Directed By: Martin Scorsese
Starring: Daniel Day-Lewis, Michelle Pfeiffer, Winona Ryder
Tag line: "In a world of tradition. In an age of innocence. They dared to break the rules"
Trivia: Originally to be released in fall of 1992, but was held back by over a year to allow director Martin Scorsese more time to edit
Like a good many movies directed by Martin Scorsese, the setting for The Age of Innocence is New York City. Yet this is not the New York we’ve grown accustomed to seeing in a Scorsese film. Set in the 1870s amidst the city’s upper classes, The Age of Innocence presents a story of sophistication, drama, and, yes, even innocence. It is a motion picture that proudly displays the varying personalities of its maker, featuring the talents of Scorsese the romantic, well supported in this rare public appearance by Scorsese the artist.
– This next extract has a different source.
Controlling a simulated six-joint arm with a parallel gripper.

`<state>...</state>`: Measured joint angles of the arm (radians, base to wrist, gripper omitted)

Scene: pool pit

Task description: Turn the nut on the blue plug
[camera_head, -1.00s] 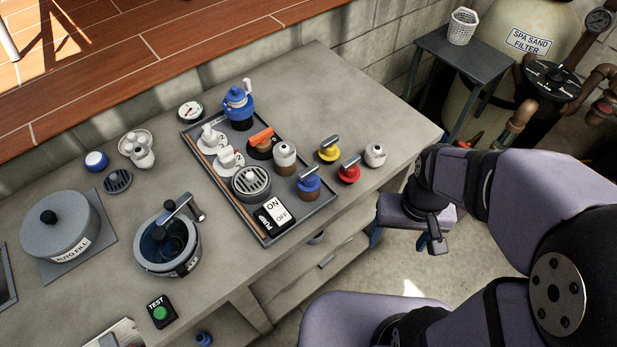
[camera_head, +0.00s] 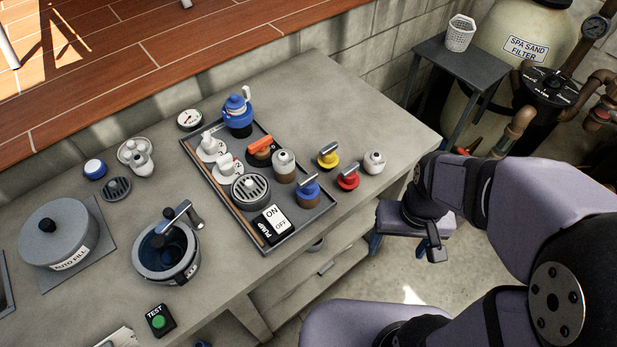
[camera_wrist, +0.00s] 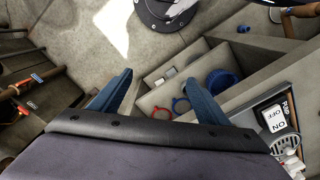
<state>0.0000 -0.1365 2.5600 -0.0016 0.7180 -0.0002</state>
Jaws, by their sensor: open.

The romantic within him takes center stage by way of Archer (Daniel Day-Lewis), a prestigious lawyer and a man deeply engrained in high society. Yet despite his status, Archer loathes the artifice that goes hand-in-hand with being part of New York’s upper crust. He is engaged to be married to May Welland (Winona Ryder), a pretty, if somewhat bland, girl who travels in the same social circles as Archer and his family. But it’s Mary’s cousin, the Countess Olenska (Michelle Pfeiffer), who captures his heart. An outcast due to her failed marriage, as well as the subject of much gossip and innuendo, the Countess represents for Archer the freedom from convention he so desires. But will he have the courage to break from his family, his fiancé, and his position to live a life of abandon which, in the end, can only guarantee an uncertain future?
Day-Lewis and Pfeiffer generate real passion in the scenes they share, and together form the backbone of the film. Scorsese the artist takes center stage by way of what he surrounds them with, namely some exquisite imagery, among the most elegant he has ever committed to celluloid. Many of its images; society banquets, dinner parties, even the beauty of the setting sun, are dazzling enough to adorn the walls of a gallery, offering their potential patrons some excellent reproductions of this period in history. And yet they serve a purpose; they do not overpower the narrative, but work in unison with it to weave a tale every bit as engaging as it is striking to behold.
The Age of Innocence is a stunning marriage of art and romance, conceived by a filmmaker who had to travel well outside his comfort zone to create it.